* Begin *

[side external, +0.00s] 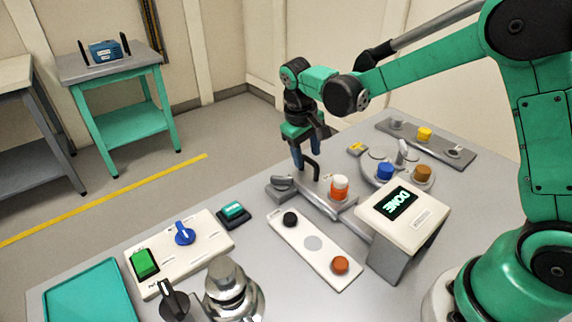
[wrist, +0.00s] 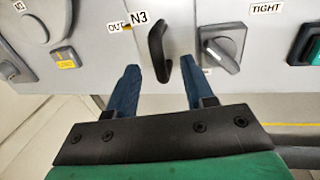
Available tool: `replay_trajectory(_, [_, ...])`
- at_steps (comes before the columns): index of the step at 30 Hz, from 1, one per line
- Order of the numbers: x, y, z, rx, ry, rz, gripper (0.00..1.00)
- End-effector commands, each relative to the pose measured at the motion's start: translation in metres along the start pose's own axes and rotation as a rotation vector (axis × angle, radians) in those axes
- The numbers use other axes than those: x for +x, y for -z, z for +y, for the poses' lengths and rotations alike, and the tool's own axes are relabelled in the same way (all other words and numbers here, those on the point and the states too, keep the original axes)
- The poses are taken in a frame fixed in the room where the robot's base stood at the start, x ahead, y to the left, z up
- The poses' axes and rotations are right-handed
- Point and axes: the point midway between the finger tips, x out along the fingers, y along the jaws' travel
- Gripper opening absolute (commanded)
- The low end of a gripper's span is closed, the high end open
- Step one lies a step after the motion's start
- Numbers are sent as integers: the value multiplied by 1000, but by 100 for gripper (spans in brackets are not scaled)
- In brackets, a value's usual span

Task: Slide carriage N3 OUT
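Carriage N3 shows in the wrist view by its label "N3" (wrist: 140,18) and its black upright handle (wrist: 157,52). An "OUT" label (wrist: 117,26), partly covered by the N3 label, sits just left of the handle. My gripper (wrist: 160,66) is open, with one blue finger on each side of the handle's lower end and a gap to each. In the side external view my gripper (side external: 307,160) points down at the black handle (side external: 312,174) near the table's far left edge. Whether the fingers reach deep enough around the handle is hard to tell.
A grey knob (wrist: 224,50) by a "TIGHT" label sits right of the handle. A white-and-orange cylinder (side external: 339,187) stands close to my gripper. A display box (side external: 402,205) reads "DONE". A white strip (side external: 314,247) carries round pieces. A control panel (side external: 181,249) lies at front left.

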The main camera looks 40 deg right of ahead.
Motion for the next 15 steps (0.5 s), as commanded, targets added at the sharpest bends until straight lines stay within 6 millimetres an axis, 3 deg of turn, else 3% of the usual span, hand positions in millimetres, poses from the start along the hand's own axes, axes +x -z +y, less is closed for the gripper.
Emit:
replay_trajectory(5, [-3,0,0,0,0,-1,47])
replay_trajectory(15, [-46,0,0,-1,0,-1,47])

* End *

■ What the task requires
Skip every picture and transcribe the data above exactly.

■ Solution
[side external, +0.00s] 
[wrist, +0.00s] 
Available tool: `replay_trajectory(_, [_, ...])`
- at_steps (comes before the columns): index of the step at 30 Hz, from 1, one per line
- Order of the numbers: x, y, z, rx, ry, rz, gripper (0.00..1.00)
- End-effector commands, each relative to the pose measured at the motion's start: translation in metres along the start pose's own axes and rotation as a rotation vector (axis × angle, radians) in those axes
- The numbers use other axes than those: x for +x, y for -z, z for +y, for the poses' lengths and rotations alike, and the tool's own axes are relabelled in the same way (all other words and numbers here, those on the point and the states too, keep the original axes)
- The poses are taken in a frame fixed in the room where the robot's base stood at the start, x ahead, y to the left, z up
- The poses' axes and rotations are right-handed
- Point and axes: the point midway between the finger tips, x out along the fingers, y along the jaws' travel
- Gripper opening absolute (commanded)
- The low end of a gripper's span is closed, the high end open
- Step one lies a step after the motion's start
- Numbers are sent as integers: the value multiplied by 1000, but by 100 for gripper (spans in brackets are not scaled)
- In brackets, a value's usual span

Task: Slide carriage N3 OUT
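Carriage N3 shows in the wrist view by its label "N3" (wrist: 140,18) and its black upright handle (wrist: 157,52). An "OUT" label (wrist: 117,26), partly covered by the N3 label, sits just left of the handle. My gripper (wrist: 160,66) is open, with one blue finger on each side of the handle's lower end and a gap to each. In the side external view my gripper (side external: 307,160) points down at the black handle (side external: 312,174) near the table's far left edge. Whether the fingers reach deep enough around the handle is hard to tell.
A grey knob (wrist: 224,50) by a "TIGHT" label sits right of the handle. A white-and-orange cylinder (side external: 339,187) stands close to my gripper. A display box (side external: 402,205) reads "DONE". A white strip (side external: 314,247) carries round pieces. A control panel (side external: 181,249) lies at front left.

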The main camera looks 40 deg right of ahead.
Motion for the next 15 steps (0.5 s), as commanded, targets added at the sharpest bends until straight lines stay within 6 millimetres an axis, 3 deg of turn, else 3% of the usual span, hand positions in millimetres, poses from the start along the hand's own axes, axes +x -z +y, less is closed for the gripper.
Emit:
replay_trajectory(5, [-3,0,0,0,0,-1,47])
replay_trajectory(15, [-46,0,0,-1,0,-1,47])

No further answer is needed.